__REQUEST__
Return exactly the lines of the data below, from the one that contains "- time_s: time" through the final line, and leave out every picture.

__DATA FOR THIS EXERCISE__
○ ○ ○

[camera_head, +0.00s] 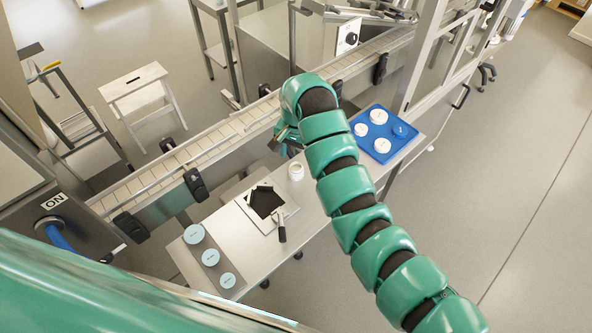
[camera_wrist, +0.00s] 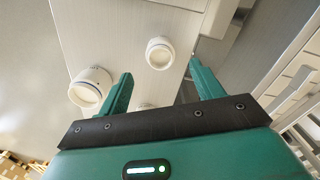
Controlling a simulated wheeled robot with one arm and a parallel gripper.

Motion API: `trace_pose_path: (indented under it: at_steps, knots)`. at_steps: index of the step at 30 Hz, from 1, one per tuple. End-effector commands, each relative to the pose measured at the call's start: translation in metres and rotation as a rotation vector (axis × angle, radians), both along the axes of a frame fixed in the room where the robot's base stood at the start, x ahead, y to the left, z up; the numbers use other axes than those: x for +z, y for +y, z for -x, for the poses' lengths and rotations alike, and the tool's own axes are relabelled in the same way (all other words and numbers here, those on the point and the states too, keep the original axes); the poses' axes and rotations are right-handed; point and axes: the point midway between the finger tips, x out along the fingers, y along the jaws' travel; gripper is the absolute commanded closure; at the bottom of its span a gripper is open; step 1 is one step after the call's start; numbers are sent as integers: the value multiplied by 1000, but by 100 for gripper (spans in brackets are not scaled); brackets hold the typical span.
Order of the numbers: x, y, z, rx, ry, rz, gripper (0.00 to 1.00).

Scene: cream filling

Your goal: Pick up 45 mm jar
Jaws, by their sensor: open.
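Several white round jars show on a light metal surface in the wrist view. One jar (camera_wrist: 160,53) stands ahead of and between the fingertips. A larger-looking jar (camera_wrist: 91,88) with small markings on its side is just left of the left finger. I cannot read which is 45 mm. My gripper (camera_wrist: 160,68) is open, with nothing between its fingers. In the head view my gripper (camera_head: 281,140) is above the far table edge, near a white jar (camera_head: 295,171).
A blue tray (camera_head: 364,147) with several round white and blue items is right of my arm.

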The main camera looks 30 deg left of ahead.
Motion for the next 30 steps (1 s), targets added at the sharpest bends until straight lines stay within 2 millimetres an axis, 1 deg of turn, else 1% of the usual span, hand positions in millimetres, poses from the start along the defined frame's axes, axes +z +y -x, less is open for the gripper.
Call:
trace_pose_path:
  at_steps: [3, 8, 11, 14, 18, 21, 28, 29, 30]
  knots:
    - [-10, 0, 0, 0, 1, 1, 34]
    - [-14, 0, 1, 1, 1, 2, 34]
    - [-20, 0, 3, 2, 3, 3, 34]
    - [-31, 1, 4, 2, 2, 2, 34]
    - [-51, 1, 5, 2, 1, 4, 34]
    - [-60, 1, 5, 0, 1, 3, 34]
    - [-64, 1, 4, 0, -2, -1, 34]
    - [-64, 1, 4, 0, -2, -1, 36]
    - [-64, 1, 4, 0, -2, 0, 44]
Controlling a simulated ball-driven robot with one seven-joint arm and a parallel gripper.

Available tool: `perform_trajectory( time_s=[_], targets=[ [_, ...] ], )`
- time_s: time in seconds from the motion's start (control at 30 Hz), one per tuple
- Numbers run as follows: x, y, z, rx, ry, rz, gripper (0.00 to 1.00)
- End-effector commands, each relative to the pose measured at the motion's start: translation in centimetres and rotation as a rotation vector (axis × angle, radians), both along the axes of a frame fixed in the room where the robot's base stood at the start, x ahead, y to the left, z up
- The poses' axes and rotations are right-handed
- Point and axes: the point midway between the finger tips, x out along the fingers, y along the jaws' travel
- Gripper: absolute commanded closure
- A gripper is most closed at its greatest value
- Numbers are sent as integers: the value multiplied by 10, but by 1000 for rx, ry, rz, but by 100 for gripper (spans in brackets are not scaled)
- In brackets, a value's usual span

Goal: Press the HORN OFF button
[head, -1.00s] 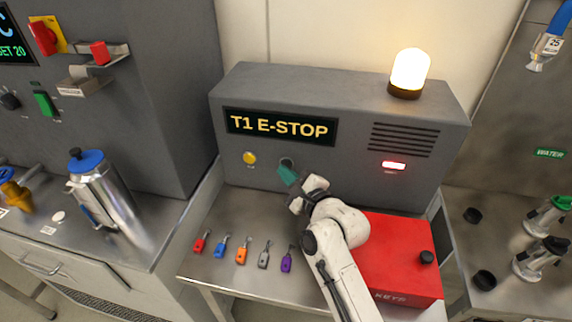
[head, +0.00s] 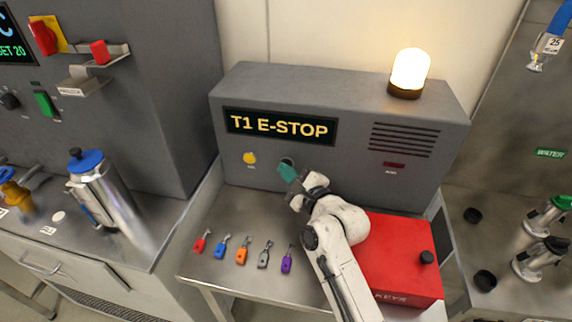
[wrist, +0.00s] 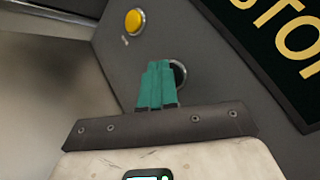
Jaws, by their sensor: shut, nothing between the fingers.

○ ○ ○

__SOLUTION TO THE PROBLEM__
- time_s: time in seconds from the motion's start (control at 30 Hz), one per tuple
- Numbers run as follows: x, y, z, rx, ry, rz, gripper (0.00 to 1.00)
- End-effector commands, each relative to the pose measured at the motion's start: translation in centimetres and rotation as a rotation vector (axis × angle, radians), both along the axes of a frame fixed in the room where the robot's base stood at the start, x ahead, y to the left, z up
- The poses' axes and rotations are right-handed
- Point and axes: the point midway between the finger tips, x out along the fingers, y along the jaws' travel
- Gripper: absolute commanded closure
- A gripper is most closed at its greatest value
- Numbers are sent as integers: the value multiplied by 10, but by 1000 for rx, ry, rz, but by 100 for gripper (spans in brackets are not scaled)
- In brackets, a value's usual span

Goal: Press the HORN OFF button
[head, -1.00s] 
[head, +0.00s] 
[wrist, +0.00s] 
Jaws, by their sensor: shut, nothing between the fingers.

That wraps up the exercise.